The true cost of the bailouts made during the financial crisis is not the amount of money that the federal government has provided, but the amount of amount that the federal government does not get back in the end. It appears that the losses the government takes on its bailout financing moves will not be worst case scenario disasters. If the government comes close to breaking even on the AIG bailout, the decision to take that step doesn't look nearly so craven.
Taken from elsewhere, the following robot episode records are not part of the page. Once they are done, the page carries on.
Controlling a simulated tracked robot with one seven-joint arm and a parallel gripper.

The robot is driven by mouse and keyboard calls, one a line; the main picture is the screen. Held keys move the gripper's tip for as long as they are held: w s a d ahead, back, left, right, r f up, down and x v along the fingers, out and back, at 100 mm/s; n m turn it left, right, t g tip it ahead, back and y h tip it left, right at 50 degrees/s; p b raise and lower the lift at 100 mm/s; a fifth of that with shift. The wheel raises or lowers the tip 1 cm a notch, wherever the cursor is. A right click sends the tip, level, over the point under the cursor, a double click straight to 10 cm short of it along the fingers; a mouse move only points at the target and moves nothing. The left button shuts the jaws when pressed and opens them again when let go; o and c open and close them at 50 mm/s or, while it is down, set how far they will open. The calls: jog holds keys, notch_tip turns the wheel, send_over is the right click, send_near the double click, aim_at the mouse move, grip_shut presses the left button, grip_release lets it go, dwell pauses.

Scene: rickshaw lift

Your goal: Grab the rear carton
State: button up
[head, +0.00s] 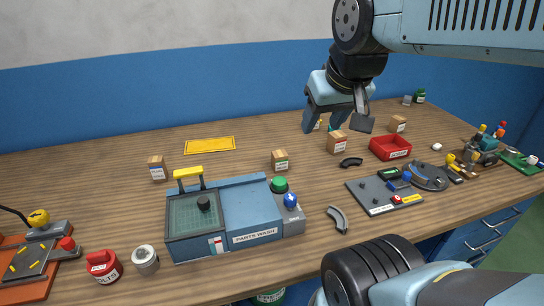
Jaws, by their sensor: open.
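Several small brown cartons with white labels stand apart on the wooden bench. One carton (337,142) stands just below my gripper in the picture. Another carton (397,124) is farther right and highest in the picture. A third carton (279,160) stands behind the parts washer, and another carton (157,168) is at the left. No mark shows which is the rear one. My gripper (336,118) is open, fingers pointing down, with nothing seen held. Small items behind its fingers are partly hidden. I cannot tell its height above the bench.
A red tray (391,147) is right of the nearest carton, with a black curved part (351,162) in front. The blue parts washer (250,214) fills the middle front. A yellow mat (210,145) lies at the back left. A small vehicle model (484,150) stands far right.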

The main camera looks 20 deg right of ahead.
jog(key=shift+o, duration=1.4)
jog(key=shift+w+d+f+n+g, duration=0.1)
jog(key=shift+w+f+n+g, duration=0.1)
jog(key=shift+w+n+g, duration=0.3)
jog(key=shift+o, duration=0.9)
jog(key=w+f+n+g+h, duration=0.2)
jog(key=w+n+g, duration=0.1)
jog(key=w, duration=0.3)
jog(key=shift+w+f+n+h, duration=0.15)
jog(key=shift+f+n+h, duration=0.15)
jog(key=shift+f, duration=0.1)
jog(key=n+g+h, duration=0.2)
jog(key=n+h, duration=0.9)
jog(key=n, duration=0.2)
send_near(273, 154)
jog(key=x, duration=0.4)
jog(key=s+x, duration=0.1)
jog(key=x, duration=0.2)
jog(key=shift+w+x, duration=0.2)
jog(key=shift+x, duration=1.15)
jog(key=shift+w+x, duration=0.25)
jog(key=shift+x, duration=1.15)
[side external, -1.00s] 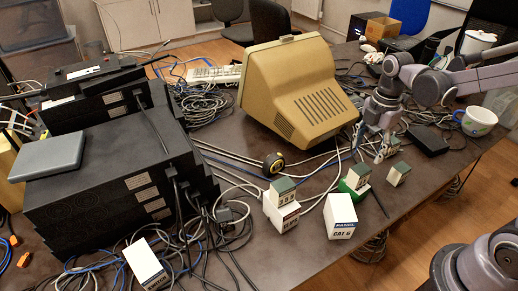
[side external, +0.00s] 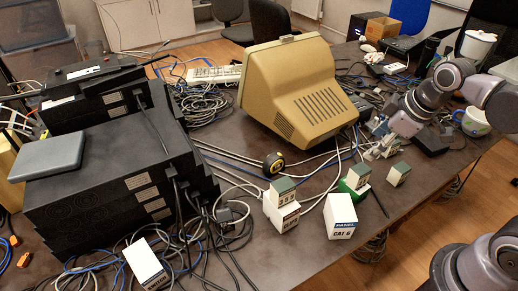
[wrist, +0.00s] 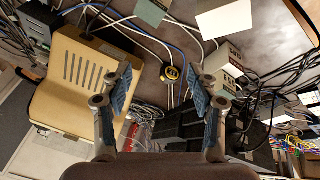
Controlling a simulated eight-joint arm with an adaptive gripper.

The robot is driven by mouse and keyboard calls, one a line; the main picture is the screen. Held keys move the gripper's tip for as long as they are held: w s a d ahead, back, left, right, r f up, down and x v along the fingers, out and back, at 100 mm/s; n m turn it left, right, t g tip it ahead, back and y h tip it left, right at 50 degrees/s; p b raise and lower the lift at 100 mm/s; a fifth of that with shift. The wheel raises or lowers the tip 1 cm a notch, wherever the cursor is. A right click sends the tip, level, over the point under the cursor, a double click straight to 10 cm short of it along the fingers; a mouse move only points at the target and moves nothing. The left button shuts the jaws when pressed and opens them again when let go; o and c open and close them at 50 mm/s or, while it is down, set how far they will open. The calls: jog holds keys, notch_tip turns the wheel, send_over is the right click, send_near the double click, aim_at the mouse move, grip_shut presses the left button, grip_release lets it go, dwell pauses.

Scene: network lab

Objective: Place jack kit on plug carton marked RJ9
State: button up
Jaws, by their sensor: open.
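Small green-and-white boxes and larger white cartons stand on the table; I cannot tell which is the jack kit or read RJ9 on any. A green box (side external: 354,180) and a small green-topped box (side external: 399,174) stand further right. A white carton marked PANEL CAT 6 (side external: 341,222) stands in front. My gripper (side external: 372,156) is open and empty behind the green box, tilted down and left. In the wrist view its fingers (wrist: 168,85) are apart.
A beige monitor (side external: 305,90) stands behind, with a yellow tape measure (side external: 273,164) before it. Stacked black equipment (side external: 115,180) fills the left. A white box (side external: 146,266) stands at the front among cables. A mug (side external: 474,121) stands right.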

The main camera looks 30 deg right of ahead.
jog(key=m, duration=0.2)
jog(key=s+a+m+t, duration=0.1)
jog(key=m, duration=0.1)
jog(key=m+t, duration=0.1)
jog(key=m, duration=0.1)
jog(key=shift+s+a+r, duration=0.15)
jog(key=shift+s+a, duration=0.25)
Also, while the investor class was clearly spared greater harm than it would otherwise have suffered as a result of government intervention, it has still taken a huge hit. In most of the firms that the government bailed out, the equity owners of those firms had already been all but wiped out by the markets before the government stepped in. Investors still lost the vast majority of their pre-crisis investment at AIG and Bear Sterns and Fannie Mae and Freddie Mac, and are left with no certainty that their residual equity will regain much value. Likewise, owners of banks that the FDIC has intervened to shut down, like Washington Mutual and IndyMac, have been wiped out. Generous financial sector executive compensation packages have come under intense scrutiny and we are likely to seem at least some reforms that damp those pay packages.
Fundamentally, the question I keep asking when I hear senior financial sector executive argue that the bailouts were necessary for our own good is "where's the beef?"
What harms would we have resulted if AIG or Bear Sterns had been allowed to go bankrupt? What did ad hoc government intervention make possible that could not have been provided in bankruptcy? Who won? Who lost? What difference would it have made to the average American?
Until those questions are answered with real specificity, the steps the government took to bailout private companies in the financial crisis remain deeply suspect. We, the American people, have yet to receive any real solid evidence that these massive bailouts, which AIG exemplifies, have done anything other than cushion the blow for the reckless rich.